Half of Sea Gate’s 850 homes sustained significant damage, and 25 are gone. Three-quarters of a concrete sea wall, a barrier intended to protect the exposed spit of land from storms, was damaged or destroyed. Szajngarten, 33, a fifth-generation New Yorker, shuddered at the prospect of another storm — considering that Sandy had ripped a hole in his living room wall, offering him a suddenly unobstructed view of the sea.

“I have a giant hole and I’m trying to clean it out,” Szajngarten said. “The last thing I need now is for rain to wash everything away and make it all muddy again.”

A nor’easter churning off the southeast Monday was expected to rake the beleaguered Northeast on Wednesday and Thursday. Although the storm would by no means be as potent as Sandy, it could mean 2 inches of rain in some places, sustained winds of at least 40 mph and gusts approaching 60 mph. Snow could fall in Pennsylvania, New York and Connecticut. Water levels could rise by 3 or 4 feet in some areas when “breaking waves” as tall as 14 feet roll in ahead of the storm, the National Weather Service said.

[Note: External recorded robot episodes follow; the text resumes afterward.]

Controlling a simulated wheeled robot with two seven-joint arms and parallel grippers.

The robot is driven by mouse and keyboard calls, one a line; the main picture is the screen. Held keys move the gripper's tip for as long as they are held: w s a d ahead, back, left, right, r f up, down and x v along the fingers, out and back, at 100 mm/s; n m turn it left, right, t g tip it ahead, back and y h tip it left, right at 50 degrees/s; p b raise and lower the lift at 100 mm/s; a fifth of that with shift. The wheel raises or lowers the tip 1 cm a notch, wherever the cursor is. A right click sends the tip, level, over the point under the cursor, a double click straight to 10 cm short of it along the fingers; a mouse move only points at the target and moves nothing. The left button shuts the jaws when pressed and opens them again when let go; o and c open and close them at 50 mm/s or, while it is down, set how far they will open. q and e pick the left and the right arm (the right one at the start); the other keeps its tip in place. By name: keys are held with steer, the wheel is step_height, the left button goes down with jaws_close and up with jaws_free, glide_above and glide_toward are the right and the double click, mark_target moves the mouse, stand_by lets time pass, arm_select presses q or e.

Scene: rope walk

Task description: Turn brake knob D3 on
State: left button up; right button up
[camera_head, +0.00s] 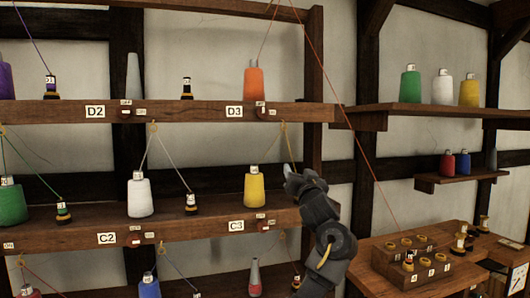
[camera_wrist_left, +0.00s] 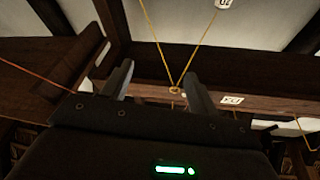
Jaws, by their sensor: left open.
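Brake knob D3 (camera_head: 262,112) is a small reddish-brown knob with tiny white tags, on the front edge of the upper shelf, right of the D3 label (camera_head: 234,112). Its on or off setting is too small to read. My left gripper (camera_head: 290,171) is raised in front of the rack, below and to the right of the knob, and appears apart from it. In the left wrist view its two fingers (camera_wrist_left: 158,82) are spread with nothing held between them. The knob is not clearly seen there. A white label (camera_wrist_left: 232,99) shows to the right of the fingers. My right gripper is not in view.
An orange cone (camera_head: 253,84) stands above the D3 label, a yellow cone (camera_head: 254,187) below. A yellow thread with a ring (camera_wrist_left: 175,90) hangs close to my fingers. An orange thread (camera_head: 345,118) slants to the table (camera_head: 375,250) at right. A rack post (camera_head: 314,60) stands right of the knob.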

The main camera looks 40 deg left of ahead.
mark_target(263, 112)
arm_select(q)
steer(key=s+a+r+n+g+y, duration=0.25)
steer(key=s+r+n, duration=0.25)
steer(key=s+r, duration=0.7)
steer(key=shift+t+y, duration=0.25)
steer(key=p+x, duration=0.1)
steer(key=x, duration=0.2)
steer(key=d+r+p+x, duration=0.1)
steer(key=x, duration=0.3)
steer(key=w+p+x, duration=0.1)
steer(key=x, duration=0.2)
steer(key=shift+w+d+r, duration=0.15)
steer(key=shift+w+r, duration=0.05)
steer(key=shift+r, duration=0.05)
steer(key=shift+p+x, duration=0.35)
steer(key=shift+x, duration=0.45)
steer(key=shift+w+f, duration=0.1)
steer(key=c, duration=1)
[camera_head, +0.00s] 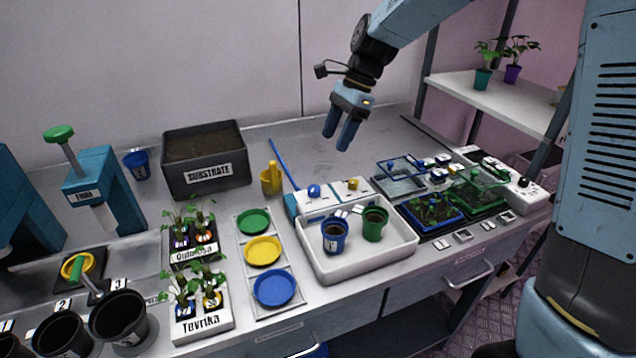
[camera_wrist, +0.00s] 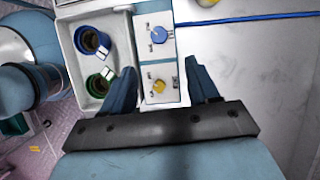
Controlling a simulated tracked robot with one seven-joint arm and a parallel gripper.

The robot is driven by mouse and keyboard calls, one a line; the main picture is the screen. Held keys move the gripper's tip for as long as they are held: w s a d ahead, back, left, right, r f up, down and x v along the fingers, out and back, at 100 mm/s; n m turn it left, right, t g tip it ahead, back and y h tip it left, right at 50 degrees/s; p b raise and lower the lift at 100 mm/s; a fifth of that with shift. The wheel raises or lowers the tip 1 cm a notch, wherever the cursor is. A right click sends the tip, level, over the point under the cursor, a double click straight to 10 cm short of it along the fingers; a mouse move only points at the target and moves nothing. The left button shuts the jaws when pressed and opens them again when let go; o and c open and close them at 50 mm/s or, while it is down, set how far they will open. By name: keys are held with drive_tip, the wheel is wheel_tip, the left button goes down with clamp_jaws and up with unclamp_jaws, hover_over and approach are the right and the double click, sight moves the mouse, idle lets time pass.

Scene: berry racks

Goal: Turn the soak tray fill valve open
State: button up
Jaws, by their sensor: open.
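The white soak tray (camera_head: 318,268) sits near the front edge of the bench, holding a blue pot (camera_head: 334,240) and a green pot (camera_head: 373,228). Along its back side is a white valve panel (camera_head: 333,199) with a blue knob (camera_head: 314,190) and a yellow knob (camera_head: 352,184). The labels are too small to read, so I cannot tell which knob is the fill valve. My gripper (camera_head: 338,138) is open and empty, pointing down above and behind the panel. In the wrist view the yellow knob (camera_wrist: 159,86) shows between my fingers and the blue knob (camera_wrist: 159,34) lies beyond.
A substrate bin (camera_head: 206,178), a yellow scoop cup (camera_head: 271,181) and a blue rod (camera_head: 284,163) are left of the panel. Small trays with seedlings (camera_head: 432,211) and clear lids (camera_head: 400,175) stand to the right. The bench behind the panel is largely clear.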

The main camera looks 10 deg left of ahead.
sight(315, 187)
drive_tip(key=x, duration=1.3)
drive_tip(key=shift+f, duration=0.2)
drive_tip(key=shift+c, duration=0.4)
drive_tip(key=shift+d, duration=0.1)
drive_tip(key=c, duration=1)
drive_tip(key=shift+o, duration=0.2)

President Barack Obama convened a briefing Monday with local, state and federal officials, and urged emergency responders to gird themselves for more weather. The federal government launched an initiative to coordinate fuel distribution, eliminating bureaucratic hurdles to combat a shortage that has left 27 percent of gas stations dry in the New York metropolitan area.

Local officials were also scrambling to respond. Some beachfront communities considered new evacuation orders. The Red Cross said it would assemble 80,000 blankets to distribute as temperatures dropped into the 30s. Authorities said they were moving to drain floodwaters and restore power as quickly as possible.